Now you have a complete generation of people completely aware and informed that this is important, and that we need to fix it. They have a very strong impact and that's a trend that cannot be ignored or denied. We need to leverage that, because, at the end of the day, we are making plastic components. I have the advantage of feeling good about the fact that my plastic things are saving lives. But I cannot deny that, at some point, they will need to be either recycled or transformed in some way. 

6.      Have you considered more environmentally friendly materials, like sugarcane plastic?

Everybody's interested, but there are several aspects. One is that we need materials that can be transformed, recycled, reused, and so on. We also need designs that are easy to dismantle and sort out. But unfortunately, the limit is sometimes the performance of the material. Something strong enough, flexible enough, whatever performance we need, at a price that is reasonable. 

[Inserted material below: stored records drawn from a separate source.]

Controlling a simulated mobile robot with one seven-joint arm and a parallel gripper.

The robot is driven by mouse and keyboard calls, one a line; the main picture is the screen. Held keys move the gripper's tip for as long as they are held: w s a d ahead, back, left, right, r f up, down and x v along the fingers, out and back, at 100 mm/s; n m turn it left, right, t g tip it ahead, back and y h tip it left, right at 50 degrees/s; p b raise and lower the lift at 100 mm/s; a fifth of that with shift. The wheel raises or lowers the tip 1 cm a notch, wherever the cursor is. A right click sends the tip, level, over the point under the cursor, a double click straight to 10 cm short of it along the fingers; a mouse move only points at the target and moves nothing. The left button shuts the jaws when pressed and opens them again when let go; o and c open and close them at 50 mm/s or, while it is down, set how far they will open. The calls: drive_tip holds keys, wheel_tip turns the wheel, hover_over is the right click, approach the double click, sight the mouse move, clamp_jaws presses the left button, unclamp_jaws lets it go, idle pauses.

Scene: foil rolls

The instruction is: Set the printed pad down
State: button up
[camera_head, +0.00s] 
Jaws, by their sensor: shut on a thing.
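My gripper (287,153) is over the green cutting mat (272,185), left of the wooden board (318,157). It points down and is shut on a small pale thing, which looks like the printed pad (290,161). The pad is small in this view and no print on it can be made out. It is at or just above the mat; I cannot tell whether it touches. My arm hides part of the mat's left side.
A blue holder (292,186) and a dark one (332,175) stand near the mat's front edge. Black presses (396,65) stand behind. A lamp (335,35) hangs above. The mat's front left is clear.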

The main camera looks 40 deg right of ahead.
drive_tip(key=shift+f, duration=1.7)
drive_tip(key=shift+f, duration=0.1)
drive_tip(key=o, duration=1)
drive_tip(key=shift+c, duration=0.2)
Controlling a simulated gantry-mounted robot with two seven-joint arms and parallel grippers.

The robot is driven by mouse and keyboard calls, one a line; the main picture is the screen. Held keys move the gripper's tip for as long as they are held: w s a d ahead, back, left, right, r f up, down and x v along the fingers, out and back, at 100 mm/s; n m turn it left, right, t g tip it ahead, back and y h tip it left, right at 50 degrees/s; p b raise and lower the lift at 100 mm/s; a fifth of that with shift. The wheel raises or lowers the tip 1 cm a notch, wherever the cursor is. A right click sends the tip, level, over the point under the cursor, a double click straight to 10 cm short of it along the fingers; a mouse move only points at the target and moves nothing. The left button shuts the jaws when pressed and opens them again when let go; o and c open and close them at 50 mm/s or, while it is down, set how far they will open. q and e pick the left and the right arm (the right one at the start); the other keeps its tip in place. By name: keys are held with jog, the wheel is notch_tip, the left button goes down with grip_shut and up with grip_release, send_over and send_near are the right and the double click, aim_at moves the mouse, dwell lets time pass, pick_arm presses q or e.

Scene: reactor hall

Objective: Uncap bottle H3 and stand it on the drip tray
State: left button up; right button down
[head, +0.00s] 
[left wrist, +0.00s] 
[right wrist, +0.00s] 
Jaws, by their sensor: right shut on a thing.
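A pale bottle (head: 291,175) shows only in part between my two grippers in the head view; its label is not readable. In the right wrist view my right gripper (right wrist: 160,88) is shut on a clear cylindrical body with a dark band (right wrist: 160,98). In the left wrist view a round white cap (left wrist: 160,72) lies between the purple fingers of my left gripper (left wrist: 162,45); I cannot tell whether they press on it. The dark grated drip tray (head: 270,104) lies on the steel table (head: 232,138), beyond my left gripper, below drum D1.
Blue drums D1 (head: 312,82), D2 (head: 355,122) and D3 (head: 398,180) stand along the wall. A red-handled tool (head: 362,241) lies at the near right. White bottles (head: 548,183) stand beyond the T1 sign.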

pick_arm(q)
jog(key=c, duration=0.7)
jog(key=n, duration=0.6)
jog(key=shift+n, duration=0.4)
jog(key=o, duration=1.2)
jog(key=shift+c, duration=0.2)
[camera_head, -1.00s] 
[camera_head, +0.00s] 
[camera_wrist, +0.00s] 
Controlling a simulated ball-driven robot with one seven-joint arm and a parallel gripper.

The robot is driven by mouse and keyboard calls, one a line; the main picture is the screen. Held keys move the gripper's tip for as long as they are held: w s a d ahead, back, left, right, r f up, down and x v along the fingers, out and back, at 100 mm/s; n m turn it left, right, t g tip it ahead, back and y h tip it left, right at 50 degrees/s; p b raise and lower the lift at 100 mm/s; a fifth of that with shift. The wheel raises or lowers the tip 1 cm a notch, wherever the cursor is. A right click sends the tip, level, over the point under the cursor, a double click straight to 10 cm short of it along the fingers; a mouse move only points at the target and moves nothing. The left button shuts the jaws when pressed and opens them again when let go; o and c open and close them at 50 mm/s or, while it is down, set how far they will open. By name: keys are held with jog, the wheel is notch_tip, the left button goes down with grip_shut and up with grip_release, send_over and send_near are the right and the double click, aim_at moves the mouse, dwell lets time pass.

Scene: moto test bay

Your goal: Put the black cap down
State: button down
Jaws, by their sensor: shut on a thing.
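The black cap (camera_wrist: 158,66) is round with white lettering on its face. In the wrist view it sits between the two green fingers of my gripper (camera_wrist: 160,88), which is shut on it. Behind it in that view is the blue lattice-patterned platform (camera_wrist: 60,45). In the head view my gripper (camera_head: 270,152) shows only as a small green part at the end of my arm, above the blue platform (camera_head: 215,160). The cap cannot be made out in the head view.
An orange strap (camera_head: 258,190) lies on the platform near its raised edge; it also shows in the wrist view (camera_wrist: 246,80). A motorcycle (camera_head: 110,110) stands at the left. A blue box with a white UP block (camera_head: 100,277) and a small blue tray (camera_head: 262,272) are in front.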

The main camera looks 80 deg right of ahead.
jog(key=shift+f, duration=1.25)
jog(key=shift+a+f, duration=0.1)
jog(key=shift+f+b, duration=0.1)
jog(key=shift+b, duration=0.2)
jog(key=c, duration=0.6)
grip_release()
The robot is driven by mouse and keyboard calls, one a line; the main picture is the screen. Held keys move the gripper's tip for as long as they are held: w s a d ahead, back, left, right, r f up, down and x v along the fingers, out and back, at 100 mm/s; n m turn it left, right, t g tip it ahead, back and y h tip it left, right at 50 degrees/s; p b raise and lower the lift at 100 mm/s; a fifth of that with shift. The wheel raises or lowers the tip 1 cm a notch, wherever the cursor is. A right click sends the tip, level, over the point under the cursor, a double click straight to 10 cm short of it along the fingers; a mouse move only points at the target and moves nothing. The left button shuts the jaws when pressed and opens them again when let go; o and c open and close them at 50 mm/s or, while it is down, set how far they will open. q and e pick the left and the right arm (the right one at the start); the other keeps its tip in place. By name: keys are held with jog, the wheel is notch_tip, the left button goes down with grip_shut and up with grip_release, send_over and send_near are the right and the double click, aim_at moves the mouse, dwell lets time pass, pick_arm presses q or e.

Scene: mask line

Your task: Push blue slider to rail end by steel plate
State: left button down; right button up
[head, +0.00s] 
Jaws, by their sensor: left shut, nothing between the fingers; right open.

The immediate health and safety of the wearer of the protective equipment is the current priority , and we need to find sustainable ways to do this.

An interesting view is that protective equipment should be the last thing. If people have a job in a factory, it's the factory that should be designed in such a way that they cannot get hurt, and then they don't need protection. Let's face it, if there was no noise, we wouldn't need to design hearing protection. If there was no way to get your fingers cut, we wouldn't make resistant gloves, etc. So maybe the way forward is to think in terms of complex systems and as much as possible, upstream - why do we even need this, can we avoid it? 

7.      What are you currently working on?

I'm working on protective equipment. Right now, we are discussing things that are coming in on our lines of business, we are preparing the future generations. We talked about trends, and it's part of that - it will be physical and digital things going together, trying to make things safer, to drive productivity.